Olympus shares fall after it admits hiding losses
Shares in Olympus fell as much as 30% on Tuesday after the company admitted to hiding losses on securities investments for decades.
The company said it had used funds related to past acquisitions to cover these losses.
This is the biggest disclosure Olympus has made since former chief executive, Michael Woodford, claimed that he was fired for raising questions about them.
Executive vice president, Hisashi Mori, has been dismissed as a result.
Olympus president, Shuichi Takayama, is blaming former president Tsuyoshi Kikukawa, former vice president Hisashi Mori and the company's auditor Hideo Yamada for the transactions.
"I was absolutely unaware of the facts I am now explaining to you," Mr Takayama said. "The previous presentations were mistaken."

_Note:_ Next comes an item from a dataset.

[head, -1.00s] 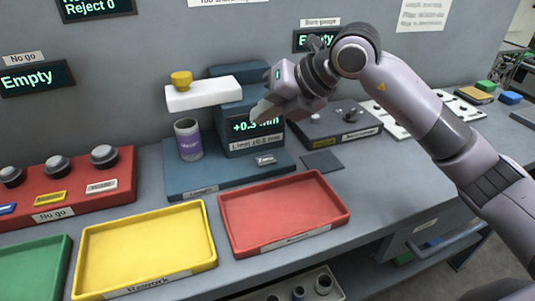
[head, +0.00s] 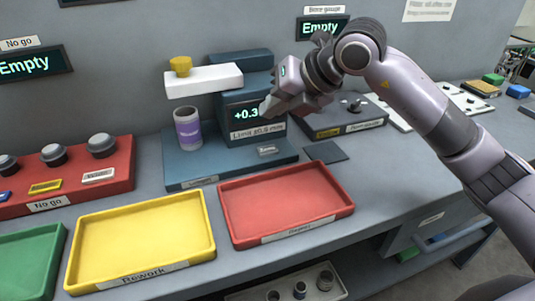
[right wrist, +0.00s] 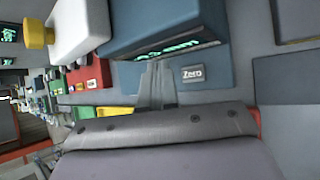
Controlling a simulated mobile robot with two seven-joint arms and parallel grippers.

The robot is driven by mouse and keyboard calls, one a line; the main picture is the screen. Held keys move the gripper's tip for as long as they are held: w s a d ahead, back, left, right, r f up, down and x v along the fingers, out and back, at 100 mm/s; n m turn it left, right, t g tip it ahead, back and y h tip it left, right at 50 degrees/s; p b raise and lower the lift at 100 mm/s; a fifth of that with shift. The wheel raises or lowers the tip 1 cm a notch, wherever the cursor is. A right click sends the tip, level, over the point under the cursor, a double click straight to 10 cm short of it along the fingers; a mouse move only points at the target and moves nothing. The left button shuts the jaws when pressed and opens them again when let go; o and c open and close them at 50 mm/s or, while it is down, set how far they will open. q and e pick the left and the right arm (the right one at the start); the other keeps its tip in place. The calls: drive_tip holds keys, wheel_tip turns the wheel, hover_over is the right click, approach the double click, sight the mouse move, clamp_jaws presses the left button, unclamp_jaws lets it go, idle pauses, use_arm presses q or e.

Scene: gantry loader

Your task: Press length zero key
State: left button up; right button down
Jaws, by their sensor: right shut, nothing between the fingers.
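The zero key (head: 267,150) is a small grey block on the blue base (head: 215,176) of the length gauge, in front of its display (head: 250,117). It also shows in the right wrist view, labelled "Zero" (right wrist: 192,74). The display reads "+0.3", with its right part hidden by my gripper. My right gripper (head: 266,108) is shut and empty, in front of the display and above the key, apart from it. In the right wrist view its fingertips (right wrist: 157,72) lie just left of the key. My left gripper is not in view.
A purple-labelled can (head: 188,129) stands on the gauge base under a white arm (head: 203,80) with a yellow knob (head: 181,66). Red (head: 236,234), yellow (head: 80,270) and green (head: 52,246) trays line the front. A dark pad (head: 325,152) lies right of the gauge.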

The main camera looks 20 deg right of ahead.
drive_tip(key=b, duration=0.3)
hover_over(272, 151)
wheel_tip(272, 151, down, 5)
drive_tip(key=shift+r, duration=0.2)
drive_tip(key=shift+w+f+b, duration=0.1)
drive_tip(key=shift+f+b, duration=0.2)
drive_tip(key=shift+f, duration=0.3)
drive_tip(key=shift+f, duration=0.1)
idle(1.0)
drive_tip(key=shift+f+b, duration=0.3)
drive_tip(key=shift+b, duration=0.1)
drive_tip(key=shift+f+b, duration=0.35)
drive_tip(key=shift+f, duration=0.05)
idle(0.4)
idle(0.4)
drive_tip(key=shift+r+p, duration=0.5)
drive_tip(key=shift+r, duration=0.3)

He added that the company would consider criminal charges if necessary.
The controversy surrounds the payments made by Olympus to financial advisors as part of its acquisition of companies including British firm Gyrus.
The payments came to light when Mr Woodford claimed that he had been forced out of the company for raising questions about these and other accounting practices last month.
For its part, Olympus maintained that it had done nothing wrong and launched a third-party investigation into the matter.
"Through this process (of the third-party investigation), we found that from the 1990s the posting of losses on securities investments had been deferred," the company said in a statement.
The company also admitted that it had channelled money related to the acquisitions through various funds and other measures to defer posting losses.
After the company released the statement, Mr Woodford was quoted by the Reuters news agency as saying that "the position of the board and non execs is untenable now".
Keiji Isaji, an attorney with K&L Gates law firm in Tokyo added "the members of the board appear to have breached their fiduciary duty owed to the company and to the shareholders".
Olympus has seen its market value plummet by more than half since the scandal broke in October.
Analysts said the latest disclosure has raised questions about the very future of the company.
"This is very serious. Olympus admitted it has made false entries to cover its losses for 20 years. All people involved in this over 20 years would be responsible," said Ryosuke Okazaki of ITC Investment Partners.
"There is a serious danger that Olympus shares will be delisted. The future of the company is extremely dark," he warned.
Yukari Hozumi of the Tokyo Stock Exchange, where the company's shares are listed, told the BBC that it needed more information, such as the size of the deferred losses, before making any decision.